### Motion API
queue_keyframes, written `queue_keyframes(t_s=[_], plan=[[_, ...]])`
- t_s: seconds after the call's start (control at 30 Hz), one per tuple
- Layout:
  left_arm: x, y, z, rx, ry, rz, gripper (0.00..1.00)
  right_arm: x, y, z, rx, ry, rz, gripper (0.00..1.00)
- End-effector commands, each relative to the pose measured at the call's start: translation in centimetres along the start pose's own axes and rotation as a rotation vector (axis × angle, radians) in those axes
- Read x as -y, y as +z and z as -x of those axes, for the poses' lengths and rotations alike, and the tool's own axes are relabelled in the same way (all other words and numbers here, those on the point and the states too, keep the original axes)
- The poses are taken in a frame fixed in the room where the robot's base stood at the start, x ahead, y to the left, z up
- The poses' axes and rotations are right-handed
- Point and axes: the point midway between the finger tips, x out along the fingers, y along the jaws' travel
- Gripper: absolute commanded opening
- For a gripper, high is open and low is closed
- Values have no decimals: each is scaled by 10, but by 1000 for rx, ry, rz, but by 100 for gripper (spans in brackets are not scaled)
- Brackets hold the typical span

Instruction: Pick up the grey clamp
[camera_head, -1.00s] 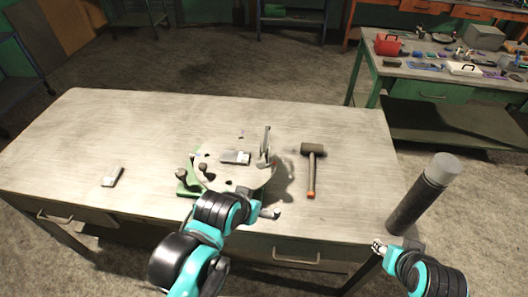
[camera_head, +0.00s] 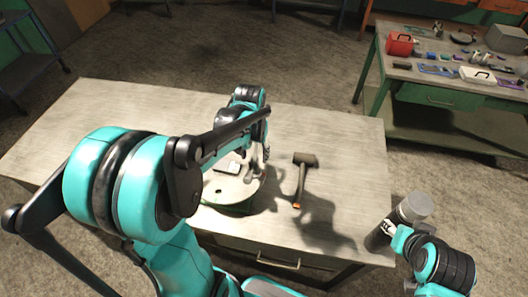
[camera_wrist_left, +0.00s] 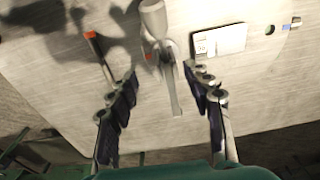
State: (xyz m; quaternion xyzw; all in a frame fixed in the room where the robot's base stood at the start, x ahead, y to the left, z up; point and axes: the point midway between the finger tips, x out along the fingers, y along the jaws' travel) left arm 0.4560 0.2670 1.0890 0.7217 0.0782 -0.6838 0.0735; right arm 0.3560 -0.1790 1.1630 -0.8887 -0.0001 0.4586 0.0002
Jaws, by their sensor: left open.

SET PROBLEM
Transcribe the whole listing exactly. Pictures stay out of your copy.

SOLUTION BELOW
### Motion API
queue_keyframes, written `queue_keyframes(t_s=[_], plan=[[_, ...]])`
- t_s: seconds after the call's start (control at 30 Hz), one per tuple
- Layout:
  left_arm: x, y, z, rx, ry, rz, gripper (0.00..1.00)
  right_arm: x, y, z, rx, ry, rz, gripper (0.00..1.00)
- End-effector commands, each relative to the pose measured at the call's start: translation in centimetres along the start pose's own axes and rotation as a rotation vector (axis × angle, radians) in those axes
- Read x as -y, y as +z and z as -x of those axes, for the poses' lengths and rotations alike, and the tool's own axes are relabelled in the same way (all other words and numbers here, those on the point and the states too, keep the original axes)
- The poses are taken in a frame fixed in the room where the robot's base stood at the start, x ahead, y to the left, z up
- The poses' axes and rotations are right-handed
- Point and axes: the point midway between the finger tips, x out along the fingers, y along the jaws' travel
- Gripper: absolute commanded opening
- For a gripper, high is open and low is closed
- Values have no decimals: each is scaled by 10, but by 1000 for rx, ry, rz, but by 100 for gripper (spans in brackets are not scaled)
- Brackets hold the typical span

Instruction: Pick up the grey clamp
[camera_head, -1.00s] 
[camera_head, +0.00s] 
[camera_wrist_left, +0.00s] 
State: (xyz m; quaternion xyzw; all in a frame fixed in the room where the robot's base stood at the start, x ahead, y to the left, z up; point and axes: the point midway between the finger tips, x out along the fingers, y along the jaws' travel) left arm 0.4560 0.2670 1.0890 0.7217 0.0782 -0.6838 0.0735; right arm 0.3560 -0.1790 1.1630 -0.8887 -0.0001 0.4586 0.0002
Jaws, by their sensor: left open.

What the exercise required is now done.